On October 14, 1998, at 0200 eastern daylight time, a Piper PA-32-300, N8619N, was substantially damaged during a forced landing at the Dunkirk Airport, (DKK), Dunkirk, New York. The certificated commercial pilot received minor injuries. Visual meteorological conditions prevailed for the positioning flight that originated at Buffalo, New York (BUF), at 0140, destined for Ravenna, Ohio (29G). An instrument flight rules flight plan was filed for the flight conducted under 14 CFR Part 91. Use your browsers 'back' function to return to synopsisReturn to Query Page
In a telephone interview, the pilot stated the purpose of the flight was to deliver newspapers to Rochester, New York (ROC), Buffalo, New York, and then return to his home station of Ravenna, Ohio. He said he was in cruise flight at 4,000 feet, in and out of the clouds, when he noticed a change in the airplane's performance. The pilot stated:
"Something didn't sound right or feel right about the way it was running. I was over the lake [Erie] so I started working towards land. I put the mixture up, switched from the right main to the left main tank, and turned the fuel pumps on...Once I moved the fuel selector from right to left, that's where it stayed...At that point, I noticed a beacon and I said something to Cleveland Center. I did not declare an emergency because I still had power and I had a beacon. Everything is full forward and it's not running at full power...I aimed right for the beacon."
The pilot said the airplane lost all engine power as it approached the Dunkirk Airport. The airplane collided with trees and terrain and came to rest approximately 1/4 mile from the runway at DKK.
Two Federal Aviation Administration (FAA) Aviation Safety Inspectors examined the airplane wreckage at the site on October 14, 1998. In a written statement, the Airworthiness Inspector said:
"The aircraft was substantially damaged by crash impact damage...All fuel tanks except the right tip tank were ruptured. The fuel selector was in the left main position, and all engine controls were in the full forward position. The electric driven fuel pump was in the "on" position.
"The propeller had both blades bent rearward and exhibited no leading edge or tip impact damage. One blade exhibited root to tip scars and the other exhibited two chordwise scars. The engine air filter was clean and dry, and the throat of the fuel injector was unobstructed and dry. The spark plugs were white with no trace of gray. Fuel was not found at the injector, engine driven fuel pump, electric driven fuel pump, or the outlet of the fuel selector valve. Fuel did run through the selector valve from the right tip tank when that tank was selected.

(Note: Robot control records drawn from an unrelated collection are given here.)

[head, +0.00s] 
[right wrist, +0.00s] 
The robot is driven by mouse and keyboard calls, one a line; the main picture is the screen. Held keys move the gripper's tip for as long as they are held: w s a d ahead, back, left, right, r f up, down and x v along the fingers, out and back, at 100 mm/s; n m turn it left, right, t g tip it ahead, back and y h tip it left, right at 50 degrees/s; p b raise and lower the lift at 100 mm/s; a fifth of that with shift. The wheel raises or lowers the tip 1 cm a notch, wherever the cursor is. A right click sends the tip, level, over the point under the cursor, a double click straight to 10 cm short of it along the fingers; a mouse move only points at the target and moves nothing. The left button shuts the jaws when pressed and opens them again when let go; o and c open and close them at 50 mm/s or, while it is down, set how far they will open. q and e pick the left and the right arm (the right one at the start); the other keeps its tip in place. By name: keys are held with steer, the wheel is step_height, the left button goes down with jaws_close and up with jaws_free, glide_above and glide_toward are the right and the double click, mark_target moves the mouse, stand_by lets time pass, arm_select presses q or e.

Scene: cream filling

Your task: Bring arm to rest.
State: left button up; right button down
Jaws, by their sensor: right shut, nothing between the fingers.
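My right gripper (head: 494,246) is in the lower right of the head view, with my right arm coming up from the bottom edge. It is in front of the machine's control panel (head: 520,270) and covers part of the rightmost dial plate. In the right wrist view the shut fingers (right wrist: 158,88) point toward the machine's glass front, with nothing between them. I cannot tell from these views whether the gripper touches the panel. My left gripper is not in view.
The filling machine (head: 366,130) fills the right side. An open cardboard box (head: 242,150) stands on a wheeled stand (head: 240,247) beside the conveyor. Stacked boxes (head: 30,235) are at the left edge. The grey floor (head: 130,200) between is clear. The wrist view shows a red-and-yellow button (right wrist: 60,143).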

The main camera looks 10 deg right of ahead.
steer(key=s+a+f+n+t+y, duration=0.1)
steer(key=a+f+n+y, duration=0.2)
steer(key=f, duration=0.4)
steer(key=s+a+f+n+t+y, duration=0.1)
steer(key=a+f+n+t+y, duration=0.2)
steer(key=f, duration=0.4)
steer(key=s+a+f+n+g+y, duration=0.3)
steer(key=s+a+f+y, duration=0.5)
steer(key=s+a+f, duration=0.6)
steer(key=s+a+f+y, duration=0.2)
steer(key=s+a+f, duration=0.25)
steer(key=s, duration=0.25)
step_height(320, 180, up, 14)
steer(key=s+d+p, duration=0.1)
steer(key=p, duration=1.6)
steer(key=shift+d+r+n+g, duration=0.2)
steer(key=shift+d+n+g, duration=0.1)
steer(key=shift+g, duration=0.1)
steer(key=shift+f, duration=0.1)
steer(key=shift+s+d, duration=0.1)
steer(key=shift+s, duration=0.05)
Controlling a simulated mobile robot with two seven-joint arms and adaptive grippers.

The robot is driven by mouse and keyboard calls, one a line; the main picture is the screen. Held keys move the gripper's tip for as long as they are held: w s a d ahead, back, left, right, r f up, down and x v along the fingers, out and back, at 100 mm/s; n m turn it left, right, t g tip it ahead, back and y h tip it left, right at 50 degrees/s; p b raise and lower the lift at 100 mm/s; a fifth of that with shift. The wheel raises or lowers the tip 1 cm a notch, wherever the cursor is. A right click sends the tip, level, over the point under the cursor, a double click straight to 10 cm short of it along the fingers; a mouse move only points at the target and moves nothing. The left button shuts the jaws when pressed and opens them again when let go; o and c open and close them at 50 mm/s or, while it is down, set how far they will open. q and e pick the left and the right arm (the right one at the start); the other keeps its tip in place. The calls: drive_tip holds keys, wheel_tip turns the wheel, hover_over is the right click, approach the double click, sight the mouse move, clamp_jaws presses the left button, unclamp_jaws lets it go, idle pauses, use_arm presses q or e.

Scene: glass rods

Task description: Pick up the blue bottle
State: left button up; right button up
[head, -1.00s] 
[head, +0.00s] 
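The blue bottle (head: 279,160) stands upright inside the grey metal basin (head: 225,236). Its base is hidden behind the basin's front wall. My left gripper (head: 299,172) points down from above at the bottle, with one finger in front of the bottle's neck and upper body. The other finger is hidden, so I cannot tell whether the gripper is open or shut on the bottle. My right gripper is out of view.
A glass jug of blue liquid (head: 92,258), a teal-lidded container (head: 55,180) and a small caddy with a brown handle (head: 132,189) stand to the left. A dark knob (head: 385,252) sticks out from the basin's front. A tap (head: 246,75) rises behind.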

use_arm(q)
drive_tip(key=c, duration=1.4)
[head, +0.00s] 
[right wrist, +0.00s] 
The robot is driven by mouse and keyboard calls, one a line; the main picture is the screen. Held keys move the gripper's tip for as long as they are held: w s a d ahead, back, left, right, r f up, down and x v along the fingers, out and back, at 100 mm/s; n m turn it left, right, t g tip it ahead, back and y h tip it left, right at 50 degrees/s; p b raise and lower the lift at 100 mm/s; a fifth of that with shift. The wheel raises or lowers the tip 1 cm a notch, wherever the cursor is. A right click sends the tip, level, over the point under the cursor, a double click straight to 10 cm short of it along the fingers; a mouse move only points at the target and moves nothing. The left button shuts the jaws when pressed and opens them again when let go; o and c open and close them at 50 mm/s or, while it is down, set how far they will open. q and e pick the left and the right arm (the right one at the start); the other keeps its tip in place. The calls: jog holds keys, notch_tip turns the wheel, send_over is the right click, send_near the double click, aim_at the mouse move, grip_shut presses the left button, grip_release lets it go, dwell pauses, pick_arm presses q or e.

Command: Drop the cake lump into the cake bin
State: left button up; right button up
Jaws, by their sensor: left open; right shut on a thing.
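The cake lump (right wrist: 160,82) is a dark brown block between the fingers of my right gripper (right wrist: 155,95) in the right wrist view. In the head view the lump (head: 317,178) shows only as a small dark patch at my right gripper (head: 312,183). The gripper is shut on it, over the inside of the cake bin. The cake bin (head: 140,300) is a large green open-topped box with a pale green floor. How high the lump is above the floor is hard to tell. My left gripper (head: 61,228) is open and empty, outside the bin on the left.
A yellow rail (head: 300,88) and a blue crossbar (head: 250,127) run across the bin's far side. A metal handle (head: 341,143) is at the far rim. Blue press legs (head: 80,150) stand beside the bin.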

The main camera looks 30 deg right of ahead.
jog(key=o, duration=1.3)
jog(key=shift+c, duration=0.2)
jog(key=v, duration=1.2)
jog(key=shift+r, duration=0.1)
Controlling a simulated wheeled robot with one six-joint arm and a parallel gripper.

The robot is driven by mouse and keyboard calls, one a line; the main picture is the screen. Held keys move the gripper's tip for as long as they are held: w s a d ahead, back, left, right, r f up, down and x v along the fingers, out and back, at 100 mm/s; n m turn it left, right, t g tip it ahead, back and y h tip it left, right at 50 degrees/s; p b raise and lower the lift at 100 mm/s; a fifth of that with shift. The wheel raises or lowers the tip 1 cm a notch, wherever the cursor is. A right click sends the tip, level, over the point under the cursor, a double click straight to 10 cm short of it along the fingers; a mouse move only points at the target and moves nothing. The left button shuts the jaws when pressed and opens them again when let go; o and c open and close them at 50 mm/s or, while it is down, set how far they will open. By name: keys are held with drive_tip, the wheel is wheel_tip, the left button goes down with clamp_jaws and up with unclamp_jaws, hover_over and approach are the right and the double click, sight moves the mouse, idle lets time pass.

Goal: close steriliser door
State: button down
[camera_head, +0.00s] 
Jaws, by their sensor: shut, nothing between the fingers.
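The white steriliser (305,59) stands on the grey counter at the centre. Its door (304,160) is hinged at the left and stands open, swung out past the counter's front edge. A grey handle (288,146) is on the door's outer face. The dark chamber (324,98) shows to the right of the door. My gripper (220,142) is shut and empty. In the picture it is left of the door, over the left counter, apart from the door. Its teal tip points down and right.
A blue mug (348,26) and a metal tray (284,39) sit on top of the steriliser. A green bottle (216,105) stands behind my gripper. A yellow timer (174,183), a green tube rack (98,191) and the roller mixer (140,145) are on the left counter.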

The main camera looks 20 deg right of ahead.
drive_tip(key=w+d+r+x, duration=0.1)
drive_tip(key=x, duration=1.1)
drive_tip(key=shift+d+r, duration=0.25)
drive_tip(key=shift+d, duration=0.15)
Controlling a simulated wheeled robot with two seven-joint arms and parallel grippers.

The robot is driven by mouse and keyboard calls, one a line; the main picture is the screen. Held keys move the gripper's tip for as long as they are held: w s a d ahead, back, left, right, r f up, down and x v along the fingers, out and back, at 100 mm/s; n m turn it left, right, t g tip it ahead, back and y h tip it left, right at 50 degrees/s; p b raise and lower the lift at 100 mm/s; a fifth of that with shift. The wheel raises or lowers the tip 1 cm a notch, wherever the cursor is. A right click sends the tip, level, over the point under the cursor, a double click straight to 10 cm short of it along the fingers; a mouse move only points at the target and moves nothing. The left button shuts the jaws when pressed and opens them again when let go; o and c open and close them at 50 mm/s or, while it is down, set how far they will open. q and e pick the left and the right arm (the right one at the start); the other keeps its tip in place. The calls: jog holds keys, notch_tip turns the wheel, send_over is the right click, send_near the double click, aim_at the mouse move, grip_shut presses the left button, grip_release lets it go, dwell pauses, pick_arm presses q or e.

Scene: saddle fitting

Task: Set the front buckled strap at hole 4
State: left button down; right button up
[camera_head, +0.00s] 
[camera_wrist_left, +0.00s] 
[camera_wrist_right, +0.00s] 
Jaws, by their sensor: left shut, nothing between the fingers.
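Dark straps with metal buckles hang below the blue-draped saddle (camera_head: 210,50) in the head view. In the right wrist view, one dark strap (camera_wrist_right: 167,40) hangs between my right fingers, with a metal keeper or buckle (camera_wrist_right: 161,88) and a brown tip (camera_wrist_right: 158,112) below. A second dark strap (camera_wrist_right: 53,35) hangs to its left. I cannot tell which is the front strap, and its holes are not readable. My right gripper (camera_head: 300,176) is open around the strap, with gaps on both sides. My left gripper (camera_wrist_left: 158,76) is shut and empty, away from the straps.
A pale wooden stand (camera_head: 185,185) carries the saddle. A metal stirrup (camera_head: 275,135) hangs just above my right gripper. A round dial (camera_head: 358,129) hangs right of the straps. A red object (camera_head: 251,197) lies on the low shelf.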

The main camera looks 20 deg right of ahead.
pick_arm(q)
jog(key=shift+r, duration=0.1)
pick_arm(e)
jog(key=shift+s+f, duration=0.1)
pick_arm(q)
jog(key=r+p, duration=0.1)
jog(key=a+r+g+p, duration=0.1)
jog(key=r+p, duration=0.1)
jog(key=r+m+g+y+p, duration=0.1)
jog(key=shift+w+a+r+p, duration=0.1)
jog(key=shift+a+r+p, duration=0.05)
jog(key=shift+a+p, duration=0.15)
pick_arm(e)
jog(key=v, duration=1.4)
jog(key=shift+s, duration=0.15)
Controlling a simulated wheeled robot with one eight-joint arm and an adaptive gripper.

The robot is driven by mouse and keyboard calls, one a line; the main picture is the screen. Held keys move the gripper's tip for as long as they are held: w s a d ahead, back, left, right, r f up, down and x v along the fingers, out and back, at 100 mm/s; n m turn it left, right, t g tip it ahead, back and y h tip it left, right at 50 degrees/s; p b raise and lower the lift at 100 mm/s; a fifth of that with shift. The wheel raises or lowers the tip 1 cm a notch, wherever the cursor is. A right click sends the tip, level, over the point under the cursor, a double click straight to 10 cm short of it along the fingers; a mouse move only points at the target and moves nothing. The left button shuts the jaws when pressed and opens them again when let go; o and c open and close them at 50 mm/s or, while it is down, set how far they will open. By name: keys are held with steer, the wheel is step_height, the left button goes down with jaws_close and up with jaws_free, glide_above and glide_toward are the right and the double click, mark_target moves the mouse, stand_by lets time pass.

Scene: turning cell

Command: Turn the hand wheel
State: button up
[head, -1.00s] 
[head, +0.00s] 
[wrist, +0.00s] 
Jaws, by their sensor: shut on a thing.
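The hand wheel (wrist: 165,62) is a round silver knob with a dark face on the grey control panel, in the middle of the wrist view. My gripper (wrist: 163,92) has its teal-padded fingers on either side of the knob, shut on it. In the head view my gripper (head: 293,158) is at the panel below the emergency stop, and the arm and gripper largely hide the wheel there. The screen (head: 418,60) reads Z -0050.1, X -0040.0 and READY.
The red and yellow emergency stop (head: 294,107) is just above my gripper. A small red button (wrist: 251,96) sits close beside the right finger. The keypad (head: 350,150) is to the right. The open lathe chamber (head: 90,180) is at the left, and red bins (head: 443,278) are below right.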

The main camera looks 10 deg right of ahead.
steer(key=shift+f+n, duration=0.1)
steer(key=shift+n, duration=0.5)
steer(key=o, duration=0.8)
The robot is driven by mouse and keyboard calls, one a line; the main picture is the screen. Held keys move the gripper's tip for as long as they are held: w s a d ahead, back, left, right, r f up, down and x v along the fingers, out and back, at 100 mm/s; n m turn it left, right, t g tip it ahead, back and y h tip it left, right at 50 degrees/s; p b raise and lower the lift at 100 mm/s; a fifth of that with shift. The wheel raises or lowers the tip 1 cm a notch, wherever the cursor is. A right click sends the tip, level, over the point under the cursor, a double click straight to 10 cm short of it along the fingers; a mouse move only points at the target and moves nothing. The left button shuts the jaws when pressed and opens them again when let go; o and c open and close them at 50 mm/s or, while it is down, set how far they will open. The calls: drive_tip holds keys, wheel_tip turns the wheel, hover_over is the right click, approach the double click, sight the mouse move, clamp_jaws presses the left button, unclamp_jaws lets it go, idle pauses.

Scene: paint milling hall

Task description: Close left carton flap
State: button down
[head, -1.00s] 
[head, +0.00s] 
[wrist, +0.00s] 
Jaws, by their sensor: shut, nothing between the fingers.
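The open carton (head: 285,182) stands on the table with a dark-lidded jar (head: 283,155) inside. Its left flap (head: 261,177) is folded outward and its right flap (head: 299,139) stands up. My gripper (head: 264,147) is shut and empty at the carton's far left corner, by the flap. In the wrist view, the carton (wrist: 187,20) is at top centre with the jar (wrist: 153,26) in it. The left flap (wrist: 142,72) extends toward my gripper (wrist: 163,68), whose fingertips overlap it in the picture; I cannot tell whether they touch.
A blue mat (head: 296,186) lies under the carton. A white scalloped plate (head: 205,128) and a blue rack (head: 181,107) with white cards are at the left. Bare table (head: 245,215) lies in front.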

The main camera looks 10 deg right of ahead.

"On October 16, 1998, the aircraft was positioned in a secure hangar and tests were performed to ensure the capability of the fuel selector and the electric driven fuel pump to operate properly. The selector flowed water from all ports to the outlet and did not leak water from the other tanks. The electric pump pumped water when supplied at the inlet. The fuel injector screen was removed and checked free of contamination. The filter well and filter was empty of fuel."
In a telephone interview, one FAA Inspector said there was an odor of fuel at the scene. Examination of the right auxiliary tip tank revealed approximately 8 gallons of fuel.
In written statement, the pilot said he "topped off" the fuel tanks prior to departure from 29G. Examination of fuel records revealed 16 gallons of 100LL aviation fuel was dispensed into N8619N on October 13, 1998, at 2204 hours.
A review of the flight itinerary revealed the airplane flew approximately 2.5 hours and performed 4 takeoffs with climbs to altitudes that ranged between 3,000 and 5,000 feet.
TESTS AND RESEARCH
The engine was examined and test runs were performed at the Textron Lycoming Engine Company in Williamsport, Pennsylvania. The tests were over a two-day period beginning March 16, 1999.
A cursory examination of the IO-540 engine revealed no pre-impact anomalies. Internal timing was confirmed and compression was verified using the thumb method. The spark plugs were examined and re-installed for the run. The engine was mounted in a stand and moved to the test cell for the test run.
The engine was slow to start but ran in the cell. A magneto check revealed a drop of 206 RPM on the right magneto but no RPM drop on the left.
The engine was stopped and fuel was found leaking from the engine-driven fuel pump. The pump was loosened, centered, and tightened to the engine. The pump operated and no fuel leaked during subsequent runs.
Examination of the left magneto revealed it was configured for right hand rotation. Factory specifications for the IO-540 engine called for the left magneto to be configured for left-hand rotation. The magnetos were configured, reinstalled and timed to factory specifications.
The engine started instantly and ran to rated power. A magneto "drop check" revealed that both magnetos operated within factory specifications.